Looking at the early Sixties data on seat belt use in formerly fatal automobile accidents, combined with energy-absorbing crumple zones on virtually all vehicles today, it’s hard to believe anyone can make the claim that airbags do much to reduce automotive fatalities.

Safety Devices May Not Save Money

So, if the seat belt era starting in the Sixties did the most to save lives, followed by crumple zones in the late Seventies and early Eighties, followed by anti-lock brakes in the next decade, it makes one wonder why the drop in automotive fatalities hasn’t done more to save consumers money on insurance premiums. Yet even here there is some logic.

When anti-lock brakes were new, a few insurance companies gave discounts for that safety feature, much in the same way discounts were given for anti-theft devices on cars. Then a study came out showing that anti-lock brakes did absolutely nothing to reduce the likelihood of an automobile accident, although it was truly a flawed study: Included in its stats was the scenario where someone was pulling out of a parking space at a shopping center and was hit by a non-attentive driver. But that’s an accident where anti-lock brakes would never come into play.

In reality the only thing they should have studied was whether anti-lock brakes made a difference at higher speeds in weather conditions like rain or snow. They do, because they keep drivers from losing control of the vehicle when they slam on their brakes under those conditions. Now, with the best ABS, one could stand on the brakes and keep control of the vehicle; consequently, the car’s speed would fall quickly, and the lower the speed the more likely one is to survive a collision. Yet due to that study, the majority of insurance carriers no longer saw the value of discounts for anti-lock brakes.

And it got worse once airbags came into play. First, airbags were and still are the most oversold safety device for automobiles in the history of the industry. Volvo proved that 60 years ago. However, today one can be in a easily survivable accident, doing only moderate damage to the vehicle, and it’s still going to be judged “totaled” because the accident set off the vehicle’s very costly airbags. That is because insurers only have to replace the value of the vehicle if that’s less than the total cost of repairs. So, if the cost of repairs and airbag replacements exceeds the used car price for your vehicle, it will be totaled because legally that’s a less expensive option.
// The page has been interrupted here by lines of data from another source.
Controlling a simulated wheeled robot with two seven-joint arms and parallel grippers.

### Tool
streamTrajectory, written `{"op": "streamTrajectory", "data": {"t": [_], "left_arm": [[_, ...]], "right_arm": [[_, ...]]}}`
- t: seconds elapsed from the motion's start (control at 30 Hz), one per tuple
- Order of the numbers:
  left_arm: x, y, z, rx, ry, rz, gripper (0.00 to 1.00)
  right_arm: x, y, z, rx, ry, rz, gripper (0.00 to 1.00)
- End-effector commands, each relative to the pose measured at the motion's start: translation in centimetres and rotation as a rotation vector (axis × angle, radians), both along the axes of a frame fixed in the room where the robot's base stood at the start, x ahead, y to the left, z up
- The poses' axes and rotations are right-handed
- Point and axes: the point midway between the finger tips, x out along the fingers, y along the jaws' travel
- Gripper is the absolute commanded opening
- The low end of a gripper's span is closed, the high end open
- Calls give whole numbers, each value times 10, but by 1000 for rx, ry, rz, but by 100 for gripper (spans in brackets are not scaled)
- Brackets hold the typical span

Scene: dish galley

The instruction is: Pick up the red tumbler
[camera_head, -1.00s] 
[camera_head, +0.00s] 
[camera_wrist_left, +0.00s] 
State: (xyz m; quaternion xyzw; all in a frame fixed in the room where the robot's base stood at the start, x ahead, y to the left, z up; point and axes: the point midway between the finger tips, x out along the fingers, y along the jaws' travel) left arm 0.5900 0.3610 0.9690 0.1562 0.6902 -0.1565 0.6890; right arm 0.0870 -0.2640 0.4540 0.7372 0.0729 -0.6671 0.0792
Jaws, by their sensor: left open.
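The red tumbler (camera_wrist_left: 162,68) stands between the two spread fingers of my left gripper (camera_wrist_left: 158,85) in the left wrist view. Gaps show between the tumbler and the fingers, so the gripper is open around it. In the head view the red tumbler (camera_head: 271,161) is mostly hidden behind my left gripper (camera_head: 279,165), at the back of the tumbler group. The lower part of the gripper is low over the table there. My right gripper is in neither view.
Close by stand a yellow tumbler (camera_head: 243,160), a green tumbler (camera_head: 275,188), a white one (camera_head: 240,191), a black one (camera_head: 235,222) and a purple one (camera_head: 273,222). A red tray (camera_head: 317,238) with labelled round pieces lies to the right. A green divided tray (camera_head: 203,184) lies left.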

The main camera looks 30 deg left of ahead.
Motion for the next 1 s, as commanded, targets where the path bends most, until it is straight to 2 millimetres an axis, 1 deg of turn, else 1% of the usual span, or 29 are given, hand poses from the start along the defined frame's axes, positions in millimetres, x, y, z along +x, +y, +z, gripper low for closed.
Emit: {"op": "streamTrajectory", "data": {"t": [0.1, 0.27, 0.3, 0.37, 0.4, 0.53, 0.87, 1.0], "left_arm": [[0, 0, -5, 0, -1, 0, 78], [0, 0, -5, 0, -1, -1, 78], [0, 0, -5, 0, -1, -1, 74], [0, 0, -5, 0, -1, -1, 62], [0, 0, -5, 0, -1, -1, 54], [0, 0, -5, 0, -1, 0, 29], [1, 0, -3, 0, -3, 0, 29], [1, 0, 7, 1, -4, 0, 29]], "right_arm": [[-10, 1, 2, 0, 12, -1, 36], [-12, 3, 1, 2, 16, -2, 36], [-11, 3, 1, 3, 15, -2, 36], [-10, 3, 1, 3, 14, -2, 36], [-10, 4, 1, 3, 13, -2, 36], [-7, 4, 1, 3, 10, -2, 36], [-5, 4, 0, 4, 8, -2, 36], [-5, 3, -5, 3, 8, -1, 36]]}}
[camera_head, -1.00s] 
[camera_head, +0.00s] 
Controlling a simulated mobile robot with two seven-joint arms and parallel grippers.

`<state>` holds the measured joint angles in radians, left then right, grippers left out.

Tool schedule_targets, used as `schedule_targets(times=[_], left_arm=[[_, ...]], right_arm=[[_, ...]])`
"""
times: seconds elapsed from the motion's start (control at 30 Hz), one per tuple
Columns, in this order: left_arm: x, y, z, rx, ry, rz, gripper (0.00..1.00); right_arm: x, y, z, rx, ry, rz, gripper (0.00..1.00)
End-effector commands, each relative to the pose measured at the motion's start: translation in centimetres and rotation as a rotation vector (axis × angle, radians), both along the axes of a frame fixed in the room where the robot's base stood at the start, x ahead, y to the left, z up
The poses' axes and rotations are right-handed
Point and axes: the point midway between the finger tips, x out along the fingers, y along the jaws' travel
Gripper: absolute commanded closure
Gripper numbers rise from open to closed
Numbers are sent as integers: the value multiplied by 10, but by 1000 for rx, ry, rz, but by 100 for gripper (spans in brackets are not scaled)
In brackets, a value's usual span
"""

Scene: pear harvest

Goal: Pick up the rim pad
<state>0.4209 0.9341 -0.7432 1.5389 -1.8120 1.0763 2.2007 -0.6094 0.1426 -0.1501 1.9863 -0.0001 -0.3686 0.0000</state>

Those accidents that once were easily fixable but are now a salvage claim show that the newest safety devices on your family’s transportation can often work against you on an insurance claim.

Not Sharing the Benefits

It’s about to get worse again. The industry has since added Electronic Stability systems to most vehicles now on the road, and coming quickly are other advanced driver assist systems, such as lane departure warnings, automatic or mitigated forward braking systems, and so on. In a world where the hype is cooling for fully self-driving long-distance automobiles, those same experiments will continue to deliver more features designed to make us safer as we go about our lives in our automotive economic society. It is estimated that the market for these safety devices sold to automakers will reach $67 billion annually within six years.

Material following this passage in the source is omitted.